■ **Work to complete**: Starting with the first line and ending with the line that holds "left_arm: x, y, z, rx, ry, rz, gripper", repeat the material exactly.

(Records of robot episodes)
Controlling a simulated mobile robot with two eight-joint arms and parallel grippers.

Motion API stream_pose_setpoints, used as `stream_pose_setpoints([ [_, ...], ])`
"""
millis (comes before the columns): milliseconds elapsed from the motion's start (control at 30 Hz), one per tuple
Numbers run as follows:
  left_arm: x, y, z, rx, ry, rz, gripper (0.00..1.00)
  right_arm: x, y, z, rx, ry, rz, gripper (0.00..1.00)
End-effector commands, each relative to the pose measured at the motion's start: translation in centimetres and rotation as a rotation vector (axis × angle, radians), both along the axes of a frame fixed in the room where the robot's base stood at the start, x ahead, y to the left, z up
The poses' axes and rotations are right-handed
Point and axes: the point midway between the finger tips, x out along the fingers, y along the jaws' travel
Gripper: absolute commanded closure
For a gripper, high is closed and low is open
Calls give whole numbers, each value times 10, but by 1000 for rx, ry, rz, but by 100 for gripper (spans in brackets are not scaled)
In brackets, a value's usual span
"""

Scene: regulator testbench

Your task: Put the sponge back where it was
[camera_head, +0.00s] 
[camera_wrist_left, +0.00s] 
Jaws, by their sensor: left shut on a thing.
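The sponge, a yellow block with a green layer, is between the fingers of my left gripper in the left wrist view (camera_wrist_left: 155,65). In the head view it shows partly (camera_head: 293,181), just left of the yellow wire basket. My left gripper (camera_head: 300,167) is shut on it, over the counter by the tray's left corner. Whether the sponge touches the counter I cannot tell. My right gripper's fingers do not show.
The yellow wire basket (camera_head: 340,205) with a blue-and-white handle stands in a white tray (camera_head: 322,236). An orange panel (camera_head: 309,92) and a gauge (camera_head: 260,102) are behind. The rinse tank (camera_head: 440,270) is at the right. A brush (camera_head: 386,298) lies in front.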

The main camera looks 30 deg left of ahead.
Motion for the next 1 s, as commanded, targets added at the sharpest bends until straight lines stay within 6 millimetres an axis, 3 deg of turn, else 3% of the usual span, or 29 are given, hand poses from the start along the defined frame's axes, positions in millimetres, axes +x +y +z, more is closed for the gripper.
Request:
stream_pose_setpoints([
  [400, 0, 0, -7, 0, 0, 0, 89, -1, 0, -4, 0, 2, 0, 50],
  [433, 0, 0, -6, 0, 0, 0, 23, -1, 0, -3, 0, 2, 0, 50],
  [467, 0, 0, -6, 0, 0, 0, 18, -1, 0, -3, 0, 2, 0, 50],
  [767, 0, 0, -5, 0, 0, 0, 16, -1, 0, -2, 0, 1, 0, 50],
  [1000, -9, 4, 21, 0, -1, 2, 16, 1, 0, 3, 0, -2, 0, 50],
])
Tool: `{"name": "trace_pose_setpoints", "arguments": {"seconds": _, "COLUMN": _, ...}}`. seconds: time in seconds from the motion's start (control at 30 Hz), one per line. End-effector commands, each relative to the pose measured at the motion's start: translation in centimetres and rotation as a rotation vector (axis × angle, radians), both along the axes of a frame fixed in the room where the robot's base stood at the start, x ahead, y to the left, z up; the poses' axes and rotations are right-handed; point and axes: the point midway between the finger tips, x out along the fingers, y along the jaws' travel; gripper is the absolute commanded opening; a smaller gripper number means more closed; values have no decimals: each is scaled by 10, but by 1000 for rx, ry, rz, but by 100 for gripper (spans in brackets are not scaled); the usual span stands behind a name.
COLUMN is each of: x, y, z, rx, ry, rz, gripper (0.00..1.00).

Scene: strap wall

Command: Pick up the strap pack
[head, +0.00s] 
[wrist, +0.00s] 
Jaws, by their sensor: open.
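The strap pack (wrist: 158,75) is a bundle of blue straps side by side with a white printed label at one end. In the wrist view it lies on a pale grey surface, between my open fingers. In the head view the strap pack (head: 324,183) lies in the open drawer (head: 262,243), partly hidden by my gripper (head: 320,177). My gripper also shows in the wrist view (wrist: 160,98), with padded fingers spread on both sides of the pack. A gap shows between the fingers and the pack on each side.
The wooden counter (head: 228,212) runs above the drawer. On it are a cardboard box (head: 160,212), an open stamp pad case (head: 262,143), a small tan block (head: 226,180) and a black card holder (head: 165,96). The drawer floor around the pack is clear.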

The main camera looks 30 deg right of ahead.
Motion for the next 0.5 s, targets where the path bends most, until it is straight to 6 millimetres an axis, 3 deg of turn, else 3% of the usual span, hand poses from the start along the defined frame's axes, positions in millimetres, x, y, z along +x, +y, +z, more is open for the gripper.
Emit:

■ **Answer to this exercise**:
Controlling a simulated mobile robot with two eight-joint arms and parallel grippers.

Motion API stream_pose_setpoints, used as `stream_pose_setpoints([ [_, ...], ])`
"""
millis (comes before the columns): milliseconds elapsed from the motion's start (control at 30 Hz), one per tuple
Numbers run as follows:
  left_arm: x, y, z, rx, ry, rz, gripper (0.00..1.00)

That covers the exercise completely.